12 Eylül döneminde hapishaneler; itiraz, iddia, teklif ve gaye sahibi olan insanlar için tam bir cehennemdir. Hele hele hürriyetine en düşkün olan ülkücü kesimlerin haksız sanal gerekçelerle hürriyetlerinden mahrum edilmesi çok daha vahim bir durum olmuştur. Esaretin haksızlıkla birleşmesi de inanılmaz bir öfke patlaması yaratmıştır. 12 Eylül tam da bunu yapmıştır. Toplumun en diri, duyarlı, hırslı ve kararlı kesimlerini fiziki ve ruhi linçe tabi tutmuştur.

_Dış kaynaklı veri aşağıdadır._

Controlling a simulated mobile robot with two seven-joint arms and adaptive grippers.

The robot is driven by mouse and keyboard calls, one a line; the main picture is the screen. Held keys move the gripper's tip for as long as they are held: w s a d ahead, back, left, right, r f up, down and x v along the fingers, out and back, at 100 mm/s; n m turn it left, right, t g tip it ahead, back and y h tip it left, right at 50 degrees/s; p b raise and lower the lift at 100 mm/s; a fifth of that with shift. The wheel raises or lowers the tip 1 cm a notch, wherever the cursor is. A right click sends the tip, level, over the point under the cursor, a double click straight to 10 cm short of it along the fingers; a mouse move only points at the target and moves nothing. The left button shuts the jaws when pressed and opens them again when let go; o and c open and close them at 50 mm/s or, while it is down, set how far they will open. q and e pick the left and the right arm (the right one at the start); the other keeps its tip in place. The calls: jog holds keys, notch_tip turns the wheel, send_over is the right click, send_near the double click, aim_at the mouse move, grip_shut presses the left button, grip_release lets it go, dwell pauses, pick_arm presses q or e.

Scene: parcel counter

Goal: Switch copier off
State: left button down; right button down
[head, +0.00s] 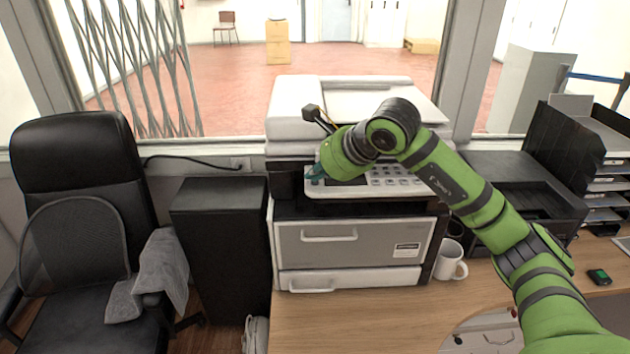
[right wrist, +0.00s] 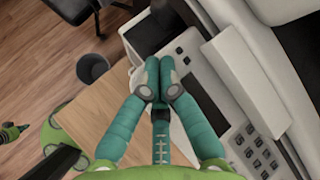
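The copier (head: 350,243) is a white and grey machine on the counter, with a flat lid and two front drawers. Its control panel (head: 390,181) has a keypad, which also shows in the right wrist view (right wrist: 255,150). My right gripper (head: 314,174) is at the left end of this panel. In the right wrist view its teal fingers (right wrist: 159,72) are together, with nothing seen between them. They hide the panel beneath, so I cannot tell whether they touch it. My left gripper is outside the head view. A small dark green piece at the right wrist view's left edge may be part of it.
A white mug (head: 450,262) stands right of the copier. A black printer (head: 520,200) and a paper rack (head: 600,150) are farther right. A black cabinet (head: 222,235) and an office chair (head: 85,220) are at the left. Wooden counter (head: 370,318) in front is mostly clear.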

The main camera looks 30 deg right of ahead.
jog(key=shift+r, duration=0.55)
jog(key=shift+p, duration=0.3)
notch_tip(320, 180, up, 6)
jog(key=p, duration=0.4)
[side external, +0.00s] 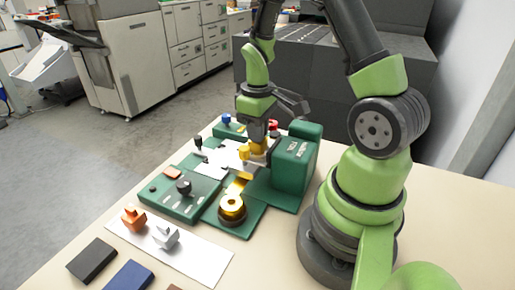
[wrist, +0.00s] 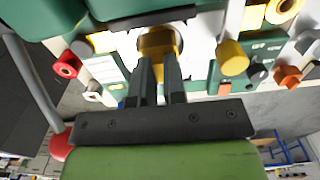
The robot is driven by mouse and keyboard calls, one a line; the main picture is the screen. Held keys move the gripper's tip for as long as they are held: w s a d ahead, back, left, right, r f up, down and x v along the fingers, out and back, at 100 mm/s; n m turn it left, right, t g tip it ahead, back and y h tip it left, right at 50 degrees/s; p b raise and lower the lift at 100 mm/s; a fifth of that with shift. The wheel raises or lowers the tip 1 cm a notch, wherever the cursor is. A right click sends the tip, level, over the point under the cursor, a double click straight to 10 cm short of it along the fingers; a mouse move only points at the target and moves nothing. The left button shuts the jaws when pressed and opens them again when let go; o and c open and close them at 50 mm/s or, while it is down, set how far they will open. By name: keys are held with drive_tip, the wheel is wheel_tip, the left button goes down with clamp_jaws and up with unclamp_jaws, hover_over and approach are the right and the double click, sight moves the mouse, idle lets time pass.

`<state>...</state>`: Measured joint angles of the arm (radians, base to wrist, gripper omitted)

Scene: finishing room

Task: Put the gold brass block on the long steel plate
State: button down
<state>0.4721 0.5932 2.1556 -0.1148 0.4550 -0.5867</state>
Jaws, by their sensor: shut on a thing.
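The gold brass block (side external: 258,151) is between the fingers of my gripper (side external: 258,139), at the green machine. In the wrist view, my gripper (wrist: 161,70) is shut on the block (wrist: 161,42), over a pale surface. I cannot tell whether the block still touches what is beneath it. A long pale plate (side external: 195,263), which looks like the long steel plate, lies flat on the table in front of the machine. An orange copper-coloured block (side external: 133,218) and a silver block (side external: 165,237) stand on its far-left part. Its near-right part is bare.
The green machine (side external: 293,168) has a tall housing beside my gripper. A yellow knob (side external: 244,153), a red knob (side external: 273,124), a black knob (side external: 184,187) and a gold roll (side external: 232,208) stick up around it. A black block (side external: 92,260) and a blue block (side external: 128,275) lie in front.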

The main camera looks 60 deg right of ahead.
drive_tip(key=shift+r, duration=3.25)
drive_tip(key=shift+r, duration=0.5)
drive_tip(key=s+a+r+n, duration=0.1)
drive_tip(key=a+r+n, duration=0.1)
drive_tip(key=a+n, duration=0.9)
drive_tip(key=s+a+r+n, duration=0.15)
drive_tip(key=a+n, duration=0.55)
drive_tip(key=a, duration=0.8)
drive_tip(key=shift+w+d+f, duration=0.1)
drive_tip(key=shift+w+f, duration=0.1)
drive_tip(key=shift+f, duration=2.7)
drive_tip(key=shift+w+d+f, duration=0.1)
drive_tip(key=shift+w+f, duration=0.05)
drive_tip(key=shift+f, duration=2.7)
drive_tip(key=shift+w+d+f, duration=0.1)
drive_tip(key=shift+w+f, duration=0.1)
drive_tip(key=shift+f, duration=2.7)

Bilindiği gibi “kişisel duyarlılıklar ve sosyal kriz dönemlerinde” artan “Tutunacak dal” ihtiyacı, daha bir “Bağlanma” ve “Ait olma”, hatta “ Keramet” bekleme eğilimi doğurur. Tutuk evlerine tıkılan idealistler, çaresiz, çözümsüz, yılgın ve yorgun hale getirilerek böyle bir krize zorlanmışlardır. 

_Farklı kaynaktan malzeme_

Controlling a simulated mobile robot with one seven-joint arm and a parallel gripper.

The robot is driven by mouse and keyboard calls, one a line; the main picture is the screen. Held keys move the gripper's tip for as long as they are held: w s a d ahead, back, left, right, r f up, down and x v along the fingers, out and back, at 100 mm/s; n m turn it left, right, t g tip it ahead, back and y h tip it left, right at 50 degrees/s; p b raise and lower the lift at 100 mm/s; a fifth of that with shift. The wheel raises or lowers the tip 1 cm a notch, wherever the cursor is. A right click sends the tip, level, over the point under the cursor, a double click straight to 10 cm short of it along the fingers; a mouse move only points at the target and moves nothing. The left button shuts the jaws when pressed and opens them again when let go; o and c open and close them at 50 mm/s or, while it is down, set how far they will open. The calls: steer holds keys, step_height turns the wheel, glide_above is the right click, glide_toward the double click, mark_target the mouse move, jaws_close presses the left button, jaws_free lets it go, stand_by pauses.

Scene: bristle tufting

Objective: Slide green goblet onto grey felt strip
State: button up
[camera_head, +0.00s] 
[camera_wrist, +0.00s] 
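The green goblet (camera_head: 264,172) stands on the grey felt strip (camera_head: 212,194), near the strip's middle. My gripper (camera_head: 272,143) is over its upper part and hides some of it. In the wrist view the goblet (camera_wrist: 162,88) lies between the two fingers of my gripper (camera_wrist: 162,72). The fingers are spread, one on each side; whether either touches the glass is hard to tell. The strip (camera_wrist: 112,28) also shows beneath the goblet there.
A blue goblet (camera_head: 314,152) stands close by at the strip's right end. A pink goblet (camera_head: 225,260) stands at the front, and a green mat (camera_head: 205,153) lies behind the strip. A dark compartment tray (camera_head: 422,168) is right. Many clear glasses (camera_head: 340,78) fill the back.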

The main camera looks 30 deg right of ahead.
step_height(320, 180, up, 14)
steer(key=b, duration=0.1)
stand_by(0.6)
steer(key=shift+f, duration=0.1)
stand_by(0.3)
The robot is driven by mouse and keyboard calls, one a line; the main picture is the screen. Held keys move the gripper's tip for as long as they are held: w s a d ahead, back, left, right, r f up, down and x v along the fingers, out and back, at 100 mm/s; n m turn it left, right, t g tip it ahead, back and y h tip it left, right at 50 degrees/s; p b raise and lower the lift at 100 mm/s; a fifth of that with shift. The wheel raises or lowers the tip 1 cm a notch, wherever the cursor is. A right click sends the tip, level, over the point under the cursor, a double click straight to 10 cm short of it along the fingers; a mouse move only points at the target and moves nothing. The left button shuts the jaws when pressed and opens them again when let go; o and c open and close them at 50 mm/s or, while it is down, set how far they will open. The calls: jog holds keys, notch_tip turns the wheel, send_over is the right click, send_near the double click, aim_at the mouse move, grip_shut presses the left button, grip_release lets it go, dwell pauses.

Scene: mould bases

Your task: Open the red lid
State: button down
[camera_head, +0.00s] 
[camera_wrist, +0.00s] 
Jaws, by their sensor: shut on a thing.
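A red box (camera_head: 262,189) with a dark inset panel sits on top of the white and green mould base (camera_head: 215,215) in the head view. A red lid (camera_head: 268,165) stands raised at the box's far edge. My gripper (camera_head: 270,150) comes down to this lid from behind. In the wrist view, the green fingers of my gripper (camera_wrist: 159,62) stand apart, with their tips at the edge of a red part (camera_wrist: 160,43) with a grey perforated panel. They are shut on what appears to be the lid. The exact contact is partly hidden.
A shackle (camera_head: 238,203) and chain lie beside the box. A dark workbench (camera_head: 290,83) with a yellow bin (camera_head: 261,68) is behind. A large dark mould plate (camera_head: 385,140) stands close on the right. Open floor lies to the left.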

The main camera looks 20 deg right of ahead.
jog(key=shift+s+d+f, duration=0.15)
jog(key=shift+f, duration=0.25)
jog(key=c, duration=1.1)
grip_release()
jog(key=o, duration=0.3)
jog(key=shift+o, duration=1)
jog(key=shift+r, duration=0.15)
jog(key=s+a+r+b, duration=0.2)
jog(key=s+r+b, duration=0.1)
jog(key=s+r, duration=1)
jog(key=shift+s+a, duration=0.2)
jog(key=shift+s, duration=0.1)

5.2-2.jpgİnsanlar içerisine düşürüldükleri böyle anlarda daha çok mistisizme yönelir ve melankolik bir ruh haline bürünürler. Mistiklik ve melankoliklik hemen hemen bütün tarikatların mürit elde etmede kullandığı temel zemindir. 12 Eylül hapishaneleri bu şartlar içinde olan ülkücü gençlerin bir kısmını tarikatlara yönlendirdiler. Dinamik, diri ve asi gençler tarikata girince daha dingin, edilgen, yumuşak başlı ve olanı biteni kaderin bir cilvesi olarak göreceklerdi.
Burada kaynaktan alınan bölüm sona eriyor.